* What is needed *
Track down the lines that contain "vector" and copy them.

* Material provided *
============

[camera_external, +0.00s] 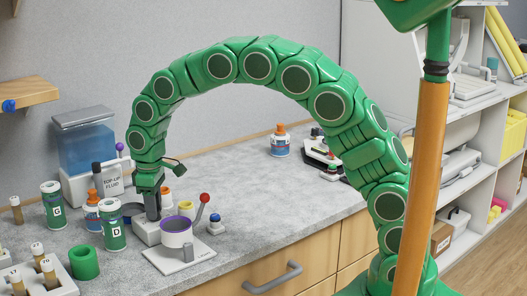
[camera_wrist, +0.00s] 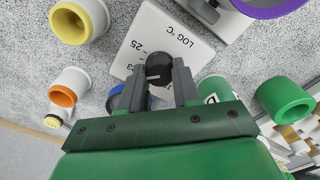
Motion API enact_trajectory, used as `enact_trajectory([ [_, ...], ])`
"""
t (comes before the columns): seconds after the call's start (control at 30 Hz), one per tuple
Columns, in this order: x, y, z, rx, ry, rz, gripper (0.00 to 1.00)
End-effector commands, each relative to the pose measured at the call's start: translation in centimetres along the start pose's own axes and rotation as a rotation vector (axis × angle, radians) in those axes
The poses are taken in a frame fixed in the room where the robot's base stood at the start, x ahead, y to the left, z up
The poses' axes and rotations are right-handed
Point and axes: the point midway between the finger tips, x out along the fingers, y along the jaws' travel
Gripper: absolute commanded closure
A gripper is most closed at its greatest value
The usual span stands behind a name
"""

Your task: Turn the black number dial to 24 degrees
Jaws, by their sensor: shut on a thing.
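The black number dial (camera_wrist: 159,66) sits on a white box (camera_wrist: 152,36) printed "LOG °C" and "-25" in the wrist view. The dial has a small pale mark on its face; I cannot read its angle. My gripper (camera_wrist: 157,78) has one grey finger on each side of the dial and is shut on it. In the external view my gripper (camera_external: 152,206) points straight down onto the white box (camera_external: 146,231), and its fingers hide the dial.
A green-and-white bottle (camera_external: 112,225) stands close on the left. A green ring (camera_external: 84,262) is nearer the front. The counter at right is clearer.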

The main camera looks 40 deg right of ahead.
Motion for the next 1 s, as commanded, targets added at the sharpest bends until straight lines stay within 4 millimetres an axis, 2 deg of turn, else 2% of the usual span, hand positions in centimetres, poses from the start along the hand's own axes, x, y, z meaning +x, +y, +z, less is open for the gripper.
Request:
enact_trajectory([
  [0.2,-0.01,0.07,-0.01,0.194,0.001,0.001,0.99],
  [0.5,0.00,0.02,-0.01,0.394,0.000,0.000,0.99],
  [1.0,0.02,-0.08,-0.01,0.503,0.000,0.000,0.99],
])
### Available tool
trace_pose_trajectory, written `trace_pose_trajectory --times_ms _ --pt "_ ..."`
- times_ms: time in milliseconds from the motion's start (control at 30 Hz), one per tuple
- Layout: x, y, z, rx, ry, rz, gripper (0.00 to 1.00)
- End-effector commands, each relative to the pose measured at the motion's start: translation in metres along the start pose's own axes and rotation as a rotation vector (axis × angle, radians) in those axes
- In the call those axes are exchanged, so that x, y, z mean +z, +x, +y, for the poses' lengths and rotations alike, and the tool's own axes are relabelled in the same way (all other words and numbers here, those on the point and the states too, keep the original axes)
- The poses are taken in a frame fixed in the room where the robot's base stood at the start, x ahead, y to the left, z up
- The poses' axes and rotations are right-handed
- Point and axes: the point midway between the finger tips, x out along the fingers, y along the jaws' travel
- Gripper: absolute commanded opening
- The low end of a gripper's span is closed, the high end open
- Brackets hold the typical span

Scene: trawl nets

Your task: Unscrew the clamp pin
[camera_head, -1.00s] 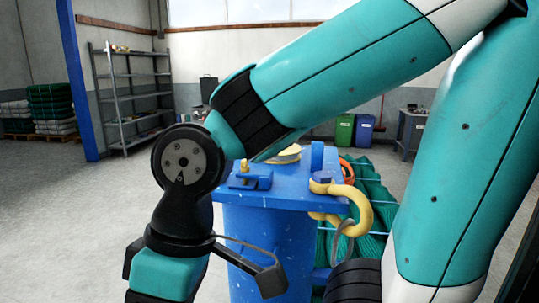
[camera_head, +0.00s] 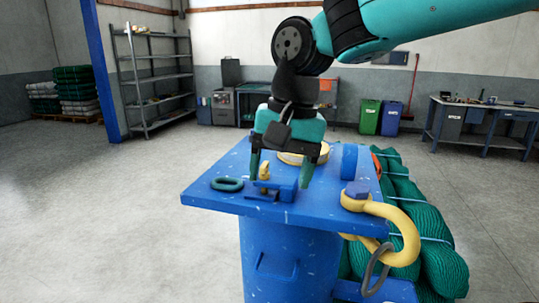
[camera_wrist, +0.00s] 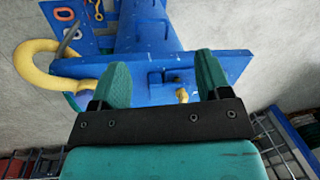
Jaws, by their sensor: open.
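The clamp is a small blue block (camera_head: 284,188) on top of the blue stand (camera_head: 215,198). Its yellow clamp pin (camera_head: 264,171) stands up at its left side. My gripper (camera_head: 281,170) points down over the stand top, fingers apart and nothing between them that I can see held. In the head view the pin shows just right of the left finger. In the wrist view my gripper (camera_wrist: 163,66) is open, and a small yellow part, apparently the pin (camera_wrist: 182,95), shows beside the right finger, partly hidden. Whether a finger touches the clamp cannot be told.
A dark green link (camera_head: 227,184) lies left of the clamp. A yellow round piece (camera_head: 302,158) and a blue upright piece (camera_head: 349,161) stand behind. A large yellow shackle (camera_head: 408,235) hangs at the right edge, beside green nets (camera_head: 430,225).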

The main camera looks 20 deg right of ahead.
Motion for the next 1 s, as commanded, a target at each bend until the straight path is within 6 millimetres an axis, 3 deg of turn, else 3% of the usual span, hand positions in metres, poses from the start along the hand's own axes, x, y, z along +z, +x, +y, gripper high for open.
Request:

============

* Result for this task *
End-effector commands, each relative to the pose measured at the call's start: translation in centimetres along the start pose's own axes and rotation as a rotation vector (axis × angle, radians) in those axes
- End-effector commands, each relative to the pose measured at the motion's start: translation in metres along the start pose's own axes and rotation as a rotation vector (axis × angle, radians) in those axes

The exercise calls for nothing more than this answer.